Уже зрелым философом Лосев не стеснялся засаживаться за университетские учебники и бегать за математиками с просьбой разъяснить те или другие вопросы. Пусть же и математики не постесняются затратить время на изучение его философии и пусть на время расстанутся со своей горделивой уверенностью в непререкаемости своей науки. Самая большая трудность для математиков будет заключаться в том, чтобы признать право кого бы то ни было из непрофессионалов–математиков говорить об этой науке. Тем не менее профессионалы–математики достаточно скандалятся в своих суждениях о философии математики. Я должна сказать, — кажется, в обиду для математиков, — что философские методы Гильберта для Лосева слишком наивны, чтобы он на них учился. Я не нахожу нужным скрывать также и то, что, например, борьба так называемых интуиционистов и так называемых формалистов часто вызывала у Лосева только снисходительную улыбку, — до того эти методы мысли кажутся ему детскими и наивными. Еще не скоро наступит то время, когда все признают, что философия тоже есть некая научная профессия и что никакому гениальному математику (не говоря уже о рядовых) совершенно не дано право философствовать о своей науке только на том основании, что он математик. Лобачевский писал какую–то эмпирическую наивную чушь о своем новом гениальном пространстве. Г. Кантор думал, что его теория множеств обосновывает католическую схоластику. Пуанкаре думает, что если бы не было твердых тел, то не было бы и геометрии. Он же «не знает», что такое мощность континуума. ?. Н. Лузину, хотя он и стал академиком, после 30–летней математической работы все еще «трудно судить об истинности взглядов Гильберта», почтенному академику до сих пор еще не ясно, «реальный» или «формальный» предмет у математики. После всего этого брезговать философами едва ли целесообразно. Уже давно чувствуется в науке потребность продумать математику всю целиком с точки зрения одного философского метода, потому что только применение последнего на цельном материале и может дать для него настоящую проверку и критику. Покамест метод применен только на отдельных проблемах и еще не видно, какой результат получился бы от соответствующего построения всей науки, до тех пор невозможно судить о подлинной ценности метода. Последний может быть хорош в одних случаях и совершенно не годится в других.

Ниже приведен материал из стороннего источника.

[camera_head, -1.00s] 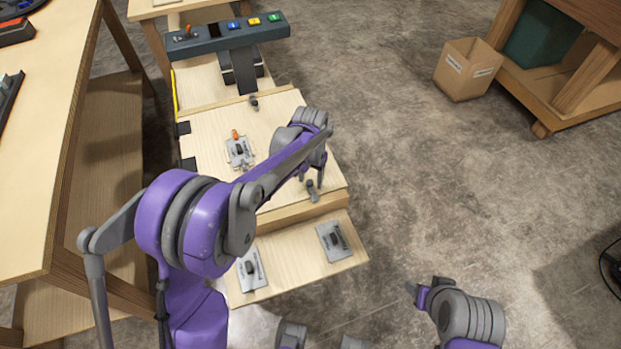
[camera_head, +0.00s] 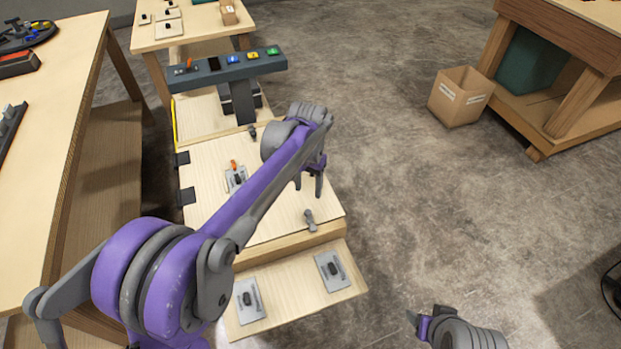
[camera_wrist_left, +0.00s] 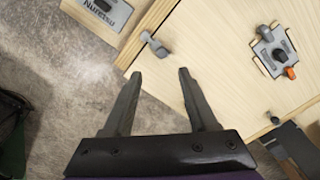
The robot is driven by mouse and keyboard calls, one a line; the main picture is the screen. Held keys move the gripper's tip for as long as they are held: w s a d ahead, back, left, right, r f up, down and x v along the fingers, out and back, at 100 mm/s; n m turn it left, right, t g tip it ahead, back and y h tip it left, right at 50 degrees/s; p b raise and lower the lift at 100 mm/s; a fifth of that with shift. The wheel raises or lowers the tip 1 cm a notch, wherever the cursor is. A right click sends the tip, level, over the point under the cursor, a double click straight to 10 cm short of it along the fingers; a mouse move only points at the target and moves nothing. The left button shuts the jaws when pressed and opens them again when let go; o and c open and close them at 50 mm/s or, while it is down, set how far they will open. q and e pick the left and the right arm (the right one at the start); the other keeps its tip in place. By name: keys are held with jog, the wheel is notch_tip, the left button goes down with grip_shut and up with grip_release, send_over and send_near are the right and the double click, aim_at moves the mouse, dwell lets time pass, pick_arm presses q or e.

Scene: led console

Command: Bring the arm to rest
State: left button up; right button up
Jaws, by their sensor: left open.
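My left arm reaches in from the left in the head view, over the wooden console. My left gripper (camera_head: 309,185) is open above the right edge of the console panel (camera_head: 275,205). In the left wrist view its two fingers (camera_wrist_left: 158,85) are spread with nothing between them. A grey knob (camera_head: 310,220) on the panel is near the gripper, apart from it; it also shows in the left wrist view (camera_wrist_left: 155,45). My right gripper (camera_head: 418,318) shows at the bottom right of the head view, over bare floor; its jaws are too small to judge.
A grey plate with an orange-tipped switch (camera_head: 236,178) sits on the panel. Two plates (camera_head: 247,302) (camera_head: 332,271) are on the lower front board. A bar with coloured buttons (camera_head: 228,68) stands behind. A cardboard box (camera_head: 460,97) is at right. The floor between is clear.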

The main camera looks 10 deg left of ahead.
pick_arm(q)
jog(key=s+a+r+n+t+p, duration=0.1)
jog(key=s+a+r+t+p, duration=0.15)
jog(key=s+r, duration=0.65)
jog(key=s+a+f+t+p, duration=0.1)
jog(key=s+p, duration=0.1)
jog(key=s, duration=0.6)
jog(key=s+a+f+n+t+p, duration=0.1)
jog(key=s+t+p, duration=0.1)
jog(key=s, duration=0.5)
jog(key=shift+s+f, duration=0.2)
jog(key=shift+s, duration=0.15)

Метод Лосева—строго диалектический. Что этот метод для него органичен и что он играет на нем так, как виртуоз–пианист на своем инструменте, это признают даже его враги. Не только С. Л. Франк признал, что «со времени «Феноменологии духа» Гегеля почти не появлялось трудов с такой глубокой диалектикой, как «Философия имени» Лосева»[5], но и А. Деборин согласен, что это действительно диалектика, хотя и не материалистическая [6]. И вот этот метод применен для конструирования математики в целом. Только теперь, после работы Лосева, возникает вопрос о том, что такое диалектика в математике и как она реально возможна. Вместо рекламы и декларации, вместо ничего не говорящих манифестов Лосев бросается прямо в математическое море; и теперь можно уже реально судить, плавает ли диалектик в этом море и как плавает.

Суждения об этом плавании могут быть разные. Однако даже при самом отрицательном суждении все же надо сказать, что большего никто не смог сделать. Сделайте же хорошо, если Лосев сделал плохо.

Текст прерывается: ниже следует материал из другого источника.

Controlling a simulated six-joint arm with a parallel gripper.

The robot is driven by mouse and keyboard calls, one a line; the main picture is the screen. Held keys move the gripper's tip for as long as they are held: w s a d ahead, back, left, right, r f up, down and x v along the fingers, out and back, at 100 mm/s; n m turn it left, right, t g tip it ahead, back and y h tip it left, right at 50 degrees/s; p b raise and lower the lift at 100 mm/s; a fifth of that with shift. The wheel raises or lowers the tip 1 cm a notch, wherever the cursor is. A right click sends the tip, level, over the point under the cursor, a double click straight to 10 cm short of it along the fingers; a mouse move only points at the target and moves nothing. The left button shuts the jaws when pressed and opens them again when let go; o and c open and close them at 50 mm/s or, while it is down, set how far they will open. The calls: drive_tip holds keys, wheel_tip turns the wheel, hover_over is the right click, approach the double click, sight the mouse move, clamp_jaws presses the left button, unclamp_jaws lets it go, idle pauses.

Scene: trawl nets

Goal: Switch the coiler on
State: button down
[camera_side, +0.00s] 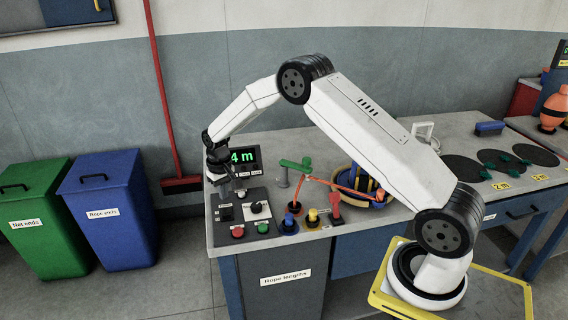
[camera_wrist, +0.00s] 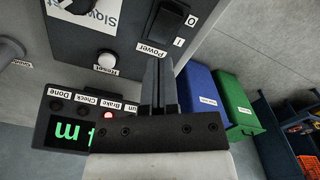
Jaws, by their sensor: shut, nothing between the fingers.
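The coiler's control panel (camera_side: 252,222) stands at the left end of the workbench. In the wrist view its black power switch (camera_wrist: 167,24) sits beside a "Power" label and I and O marks. Which side of the rocker is pressed I cannot tell. My gripper (camera_side: 225,186) points down over the panel's back left part. In the wrist view the shut fingers (camera_wrist: 158,70) are empty, with their tips close to the switch; contact is unclear. The display (camera_side: 244,156) reads a green "4 m", partly hidden by my gripper. A red lamp (camera_wrist: 108,115) under "Brake" is lit.
A dark knob (camera_side: 259,208), a red button (camera_side: 238,232) and a green button (camera_side: 263,228) share the panel. Colored pegs (camera_side: 312,217) and a green-handled lever (camera_side: 296,166) stand to the right. Green (camera_side: 45,215) and blue (camera_side: 112,210) bins stand left of the bench.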

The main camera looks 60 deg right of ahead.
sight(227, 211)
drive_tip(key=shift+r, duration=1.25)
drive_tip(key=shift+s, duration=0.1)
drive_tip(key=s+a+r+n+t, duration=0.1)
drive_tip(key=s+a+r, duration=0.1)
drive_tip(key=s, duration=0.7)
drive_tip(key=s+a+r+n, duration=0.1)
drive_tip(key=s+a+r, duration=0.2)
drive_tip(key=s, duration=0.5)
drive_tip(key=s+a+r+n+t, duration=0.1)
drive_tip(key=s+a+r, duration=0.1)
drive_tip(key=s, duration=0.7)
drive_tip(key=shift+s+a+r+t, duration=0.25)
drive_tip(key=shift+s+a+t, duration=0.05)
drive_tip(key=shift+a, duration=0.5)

Если позволено мне высказывать свои мнения, то я отнюдь не считаю эту работу безукоризненной. Ряд проблем получил у Лосева не то чтобы неправильную, а какую–то внутренно не законченную разработку. Так, например, учение о мнимых величинах и соответственно теория функций комплексного переменного, хотя, вообще говоря, это любимая тема Лосева и он потратил на нее массу времени и усилий, разработаны у него, на мой вкус, недостаточно. Правда, здесь были затрачены колоссальные усилив, чтобы добиться философской ясности, но, вероятно, просто еще не пришло время, чтобы об этом можно было говорить философски ясно и просто. В конце концов то, что дает тут Лосев, почти не выходит из пределов обычного гауссовского представления мнимостей.

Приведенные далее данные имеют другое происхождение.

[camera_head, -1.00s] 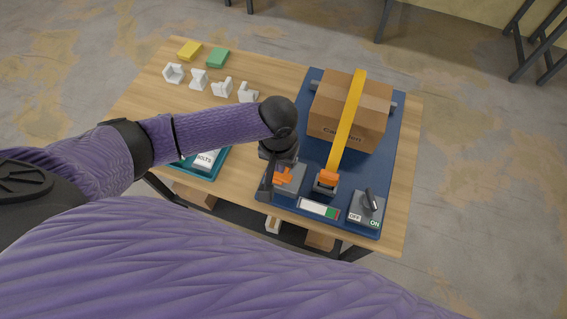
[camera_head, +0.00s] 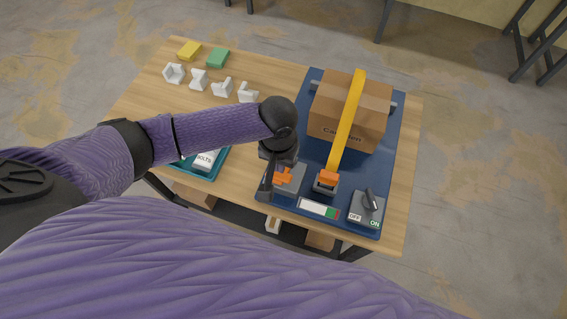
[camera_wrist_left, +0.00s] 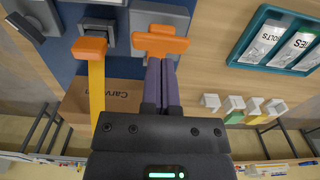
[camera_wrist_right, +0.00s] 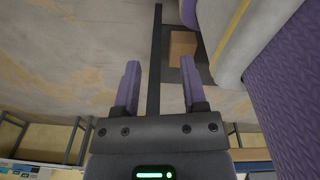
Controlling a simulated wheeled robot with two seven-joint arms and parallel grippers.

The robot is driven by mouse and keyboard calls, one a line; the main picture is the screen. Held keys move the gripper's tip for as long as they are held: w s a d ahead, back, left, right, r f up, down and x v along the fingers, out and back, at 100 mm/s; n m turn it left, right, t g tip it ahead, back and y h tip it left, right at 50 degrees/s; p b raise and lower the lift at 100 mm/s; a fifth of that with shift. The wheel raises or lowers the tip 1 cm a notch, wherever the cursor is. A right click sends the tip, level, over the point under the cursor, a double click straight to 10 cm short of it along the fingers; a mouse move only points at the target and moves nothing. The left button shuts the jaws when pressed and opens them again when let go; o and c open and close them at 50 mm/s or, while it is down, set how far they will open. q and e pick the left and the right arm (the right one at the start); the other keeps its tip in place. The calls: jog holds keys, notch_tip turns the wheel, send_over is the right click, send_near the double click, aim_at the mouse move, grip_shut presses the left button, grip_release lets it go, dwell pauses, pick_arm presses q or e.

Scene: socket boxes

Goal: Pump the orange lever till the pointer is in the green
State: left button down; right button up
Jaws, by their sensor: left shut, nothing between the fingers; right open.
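The orange lever (camera_head: 290,177) has a T-shaped handle on a grey block at the front of the blue board. It also shows in the left wrist view (camera_wrist_left: 161,41). My left gripper (camera_wrist_left: 161,62) is shut and empty, its fingertips at the handle's edge; I cannot tell whether they touch it. In the head view, my left wrist partly covers the lever. The gauge (camera_head: 314,207) is a white bar with a green part near its right end; its pointer is too small to make out. My right gripper (camera_wrist_right: 159,66) is open and empty over the floor.
A yellow strap (camera_head: 346,125) with an orange end piece (camera_head: 328,177) crosses a cardboard box (camera_head: 373,105) on the blue board (camera_head: 387,163). An OFF/ON switch (camera_head: 367,207) stands at the front right. A teal tray (camera_head: 212,172) lies left. White brackets (camera_head: 222,88) stand behind.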

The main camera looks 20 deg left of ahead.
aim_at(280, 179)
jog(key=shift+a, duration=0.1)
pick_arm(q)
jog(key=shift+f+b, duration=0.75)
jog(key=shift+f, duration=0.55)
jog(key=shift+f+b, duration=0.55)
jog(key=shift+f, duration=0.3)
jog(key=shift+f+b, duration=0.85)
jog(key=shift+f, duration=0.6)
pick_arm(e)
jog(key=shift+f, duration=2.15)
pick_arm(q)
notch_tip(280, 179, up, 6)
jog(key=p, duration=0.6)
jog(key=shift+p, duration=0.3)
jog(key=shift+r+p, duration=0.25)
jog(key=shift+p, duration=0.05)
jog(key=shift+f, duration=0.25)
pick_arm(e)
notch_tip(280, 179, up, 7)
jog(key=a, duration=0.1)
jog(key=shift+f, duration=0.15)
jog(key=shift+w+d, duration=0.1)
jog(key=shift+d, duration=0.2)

Далее, мне кажется, тяжеловато разработана теория детерминантов и матриц. Тут хочется чего–то более прозрачного и элементарного, так как и сам детерминант слишком уже не хитрое математическое понятие. В теории групп интересна дедукция самого понятия группы, но детали вызывают сомнения. Кроме того, с точки зрения самого же автора, было бы выгоднее больше осветить непрерывные группы, которых он почти не касается. Непонятно мне положение гиперкомплексного числа в системе Лосева: почему он говорит о них после трансцендентных чисел, в то время как уже задолго до этого прошла категория мнимых, куда и было бы естественнее всего вставить и гиперкомплексы? В аксиоматике чувствуется пристрастие автора к множествам и к различным геометрическим пространствам и чувствуется нелюбовь к теории вероятностей и статистике. Некоторые отделы прямо производят впечатление схоластики, хотя я тут многого просто не понимаю. Например, учение о части и целом в § [ ], вероятно, было бы очень трудно опровергать, но в таком виде оно производит более веселое и прыгающее, чем основательное и солидное, впечатление. Лосеву вообще свойственно жонглирование категориями; и я всегда думала, что это доставляет ему удовольствие независимо от истинности самих категорий. Что ж? Эквилибристика и акробатика, в конце концов, не самое худшее, что есть в философии. По крайней мере умно и весело.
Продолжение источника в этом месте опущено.